Then, on July 8, 2008, FDA issued a statement concerning the use of the term natural for products containing HFCS. “Upon careful review of the manufacturing process for high fructose corn syrup, the FDA found that HFCS can be labeled natural,” states Audrae Erickson, president, Corn Refiners Association. “HFCS contains no artificial or synthetic ingredients or color additives and meets FDA’s requirements for the use of the term ‘natural.’ HFCS, like table sugar and honey, is natural. It is made from corn, a natural grain product.”
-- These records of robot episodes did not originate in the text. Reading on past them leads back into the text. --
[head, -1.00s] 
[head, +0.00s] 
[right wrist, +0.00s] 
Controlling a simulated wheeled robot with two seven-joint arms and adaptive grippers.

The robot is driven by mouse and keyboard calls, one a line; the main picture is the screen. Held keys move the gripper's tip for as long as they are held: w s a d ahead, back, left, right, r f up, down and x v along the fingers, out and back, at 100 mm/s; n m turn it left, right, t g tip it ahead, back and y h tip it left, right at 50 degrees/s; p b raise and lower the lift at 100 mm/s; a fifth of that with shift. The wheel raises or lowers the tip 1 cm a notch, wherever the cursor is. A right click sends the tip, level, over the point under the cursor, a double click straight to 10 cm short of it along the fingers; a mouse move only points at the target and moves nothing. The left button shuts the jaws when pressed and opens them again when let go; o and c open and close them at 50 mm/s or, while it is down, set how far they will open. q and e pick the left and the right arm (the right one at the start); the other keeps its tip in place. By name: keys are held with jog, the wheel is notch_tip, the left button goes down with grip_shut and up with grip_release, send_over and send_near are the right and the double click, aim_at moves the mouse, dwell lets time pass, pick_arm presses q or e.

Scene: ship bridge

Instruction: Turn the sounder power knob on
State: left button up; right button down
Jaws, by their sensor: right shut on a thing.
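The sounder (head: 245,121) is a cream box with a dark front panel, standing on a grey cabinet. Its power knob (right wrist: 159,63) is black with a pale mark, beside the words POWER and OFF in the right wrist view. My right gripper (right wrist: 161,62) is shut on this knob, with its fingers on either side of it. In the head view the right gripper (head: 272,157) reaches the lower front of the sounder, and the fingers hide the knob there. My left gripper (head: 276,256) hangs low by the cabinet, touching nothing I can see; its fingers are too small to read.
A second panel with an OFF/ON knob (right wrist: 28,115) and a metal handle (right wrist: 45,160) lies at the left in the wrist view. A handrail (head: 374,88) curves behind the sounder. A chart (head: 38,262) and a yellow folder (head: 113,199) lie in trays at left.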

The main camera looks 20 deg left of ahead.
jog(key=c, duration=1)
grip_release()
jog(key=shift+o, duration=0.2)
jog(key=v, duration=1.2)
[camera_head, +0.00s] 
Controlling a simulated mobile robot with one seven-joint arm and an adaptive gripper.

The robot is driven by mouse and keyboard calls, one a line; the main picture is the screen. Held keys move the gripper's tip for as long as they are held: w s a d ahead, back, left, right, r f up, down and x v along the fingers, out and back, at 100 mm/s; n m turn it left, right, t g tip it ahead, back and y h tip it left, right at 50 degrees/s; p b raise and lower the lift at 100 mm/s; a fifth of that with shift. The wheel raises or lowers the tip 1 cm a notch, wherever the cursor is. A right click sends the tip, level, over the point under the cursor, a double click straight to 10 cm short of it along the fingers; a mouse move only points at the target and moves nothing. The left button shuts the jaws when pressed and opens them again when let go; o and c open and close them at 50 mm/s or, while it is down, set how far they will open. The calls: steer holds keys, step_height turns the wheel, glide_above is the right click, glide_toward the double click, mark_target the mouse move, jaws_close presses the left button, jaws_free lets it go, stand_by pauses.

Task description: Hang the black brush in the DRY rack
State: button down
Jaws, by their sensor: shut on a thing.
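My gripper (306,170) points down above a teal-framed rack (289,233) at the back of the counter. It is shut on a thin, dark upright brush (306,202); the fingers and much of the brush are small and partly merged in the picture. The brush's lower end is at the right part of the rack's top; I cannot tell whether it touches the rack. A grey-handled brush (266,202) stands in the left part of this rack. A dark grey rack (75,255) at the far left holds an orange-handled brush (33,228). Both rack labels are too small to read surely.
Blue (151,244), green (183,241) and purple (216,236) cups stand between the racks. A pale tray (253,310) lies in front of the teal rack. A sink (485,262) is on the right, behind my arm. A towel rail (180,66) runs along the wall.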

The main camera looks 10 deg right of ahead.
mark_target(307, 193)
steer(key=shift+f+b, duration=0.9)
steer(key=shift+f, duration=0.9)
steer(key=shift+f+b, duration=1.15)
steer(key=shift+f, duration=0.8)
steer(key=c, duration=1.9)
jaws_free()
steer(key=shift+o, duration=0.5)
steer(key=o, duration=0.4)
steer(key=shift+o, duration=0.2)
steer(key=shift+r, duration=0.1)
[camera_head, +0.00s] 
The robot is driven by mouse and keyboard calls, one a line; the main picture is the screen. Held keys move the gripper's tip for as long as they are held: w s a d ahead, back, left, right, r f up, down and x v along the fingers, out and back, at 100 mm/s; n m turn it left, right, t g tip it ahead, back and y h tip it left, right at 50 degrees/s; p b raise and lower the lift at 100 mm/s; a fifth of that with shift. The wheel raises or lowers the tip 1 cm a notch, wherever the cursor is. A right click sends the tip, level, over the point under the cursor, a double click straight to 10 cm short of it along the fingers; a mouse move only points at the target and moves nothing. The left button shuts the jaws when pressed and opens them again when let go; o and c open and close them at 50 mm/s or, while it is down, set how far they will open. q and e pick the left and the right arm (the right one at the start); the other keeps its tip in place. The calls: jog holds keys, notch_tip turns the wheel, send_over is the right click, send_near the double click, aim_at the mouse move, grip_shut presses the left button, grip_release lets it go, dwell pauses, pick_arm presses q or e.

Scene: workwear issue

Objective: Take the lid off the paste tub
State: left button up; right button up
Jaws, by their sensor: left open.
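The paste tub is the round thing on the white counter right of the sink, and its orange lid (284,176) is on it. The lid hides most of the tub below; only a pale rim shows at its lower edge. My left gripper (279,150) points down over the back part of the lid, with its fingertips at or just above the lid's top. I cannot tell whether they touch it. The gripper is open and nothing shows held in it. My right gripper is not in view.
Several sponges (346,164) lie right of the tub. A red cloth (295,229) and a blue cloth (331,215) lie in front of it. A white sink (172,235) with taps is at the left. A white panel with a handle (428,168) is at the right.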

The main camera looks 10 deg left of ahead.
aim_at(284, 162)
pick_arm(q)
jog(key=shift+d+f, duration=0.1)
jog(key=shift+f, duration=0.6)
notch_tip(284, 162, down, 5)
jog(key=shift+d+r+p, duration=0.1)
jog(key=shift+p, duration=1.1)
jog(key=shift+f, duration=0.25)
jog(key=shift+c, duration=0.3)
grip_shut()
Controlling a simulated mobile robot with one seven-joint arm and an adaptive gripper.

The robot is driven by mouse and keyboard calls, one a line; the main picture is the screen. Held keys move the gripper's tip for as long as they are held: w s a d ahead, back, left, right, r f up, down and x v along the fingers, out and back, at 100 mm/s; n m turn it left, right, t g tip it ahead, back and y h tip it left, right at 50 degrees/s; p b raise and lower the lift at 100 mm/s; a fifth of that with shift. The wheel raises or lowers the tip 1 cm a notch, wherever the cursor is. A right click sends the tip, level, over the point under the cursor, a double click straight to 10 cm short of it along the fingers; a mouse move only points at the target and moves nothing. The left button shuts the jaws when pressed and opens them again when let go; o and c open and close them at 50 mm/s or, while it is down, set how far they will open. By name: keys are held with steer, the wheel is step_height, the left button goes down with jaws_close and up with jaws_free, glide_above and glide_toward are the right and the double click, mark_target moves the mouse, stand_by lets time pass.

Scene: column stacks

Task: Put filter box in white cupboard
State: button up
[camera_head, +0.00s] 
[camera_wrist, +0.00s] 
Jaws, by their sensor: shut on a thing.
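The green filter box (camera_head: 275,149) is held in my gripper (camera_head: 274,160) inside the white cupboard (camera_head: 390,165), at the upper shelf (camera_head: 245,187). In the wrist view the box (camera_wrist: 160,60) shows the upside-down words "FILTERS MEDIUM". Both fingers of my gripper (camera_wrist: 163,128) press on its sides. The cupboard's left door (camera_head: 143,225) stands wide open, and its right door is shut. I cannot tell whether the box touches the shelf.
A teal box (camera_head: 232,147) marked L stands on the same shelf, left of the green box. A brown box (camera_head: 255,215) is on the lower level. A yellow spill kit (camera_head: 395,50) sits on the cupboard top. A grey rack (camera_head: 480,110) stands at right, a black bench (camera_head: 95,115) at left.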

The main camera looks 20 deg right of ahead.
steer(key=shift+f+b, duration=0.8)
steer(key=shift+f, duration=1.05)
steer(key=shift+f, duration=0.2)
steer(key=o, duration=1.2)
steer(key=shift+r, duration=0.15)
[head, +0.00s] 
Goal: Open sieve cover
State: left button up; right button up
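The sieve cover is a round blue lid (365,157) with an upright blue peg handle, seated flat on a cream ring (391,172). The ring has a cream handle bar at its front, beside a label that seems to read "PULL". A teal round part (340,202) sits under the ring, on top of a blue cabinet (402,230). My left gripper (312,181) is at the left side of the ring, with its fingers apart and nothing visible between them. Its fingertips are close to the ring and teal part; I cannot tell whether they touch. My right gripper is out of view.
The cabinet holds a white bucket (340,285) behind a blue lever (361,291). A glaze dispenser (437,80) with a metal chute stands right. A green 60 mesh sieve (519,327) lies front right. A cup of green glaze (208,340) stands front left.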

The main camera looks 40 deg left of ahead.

Meat and poultry products follow another set of rules. These are governed by USDA’s Food Safety and Inspection Service (FSIS), which requires these products to be free of artificial colors, flavors, sweeteners, preservatives and other ingredients that don’t occur naturally in the food. In addition, “natural” meat and poultry must be minimally processed by methods that do not fundamentally alter the raw product. The label also needs to explain the use of the term natural, such as “no artificial ingredients.”
Walter Crawley, director of marketing, Kerry Ingredients and Flavours, Beloit, WI, notes there is some confusion surrounding the meaning of “natural,” as it can “vary based on the marketer’s definition,” he says. “For example, the phrase ‘all-natural’ can mean just about anything; it actually has no nutritional meaning whatsoever and isn‘t truly regulated by the FDA. Some marketers may define a natural flavor as, ‘all flavoring components are natural.’ Other marketers may define a natural flavor as, ‘all flavoring and nonflavoring components are natural.’”
Whole Foods Market, Austin, TX, is often a beacon in the industry for those unsure about which natural products are truly natural. “Because of the variances and lack of definition by the FDA, many suppliers and manufacturers refer to the Whole Foods guidelines as to what determines natural,” says Beth Fulmer-Boyer, vice president of sales, Asoyia, Iowa City, IA, referring to the grocer’s list of standards and ingredients that determine whether it will sell a product in the chain’s stores.
Labeling and certification
While there are many acceptable definitions of “organic” and “natural,” just who is in charge of enforcing and regulating certified organic claims? The Organic Food Production Act of 1990 established the standards for production, processing and certification of organic food. The National Organic Standards Board (NOSB) is the group responsible for developing guidelines and procedures to regulate organic crops. The NOSB members, who are from all four U.S. regions, assist the USDA Secretary in developing the standards for substances to be used in organic production, as well as advising the Secretary on other aspects of implementing the NOP.
NOP is a federal regulation created by USDA. The program is responsible for developing and implementing organic standards, as well as accrediting state agencies and private organizations to certify organic producers and handlers. There are four types of organic claims for labeling, according to USDA: “100% Organic,” “Organic” (95% organic ingredients), “Made with Organic (specified ingredients or food groups)” (at least 70% organic ingredients) and products containing less than 70% organic ingredients. (For complete details on these designations, see the NOP website, ams.usda.gov/nop.)
Food grown in any other country can be sold as organic in the United States, provided that all organic standards are followed and the organization is certified by a USDA-accredited official.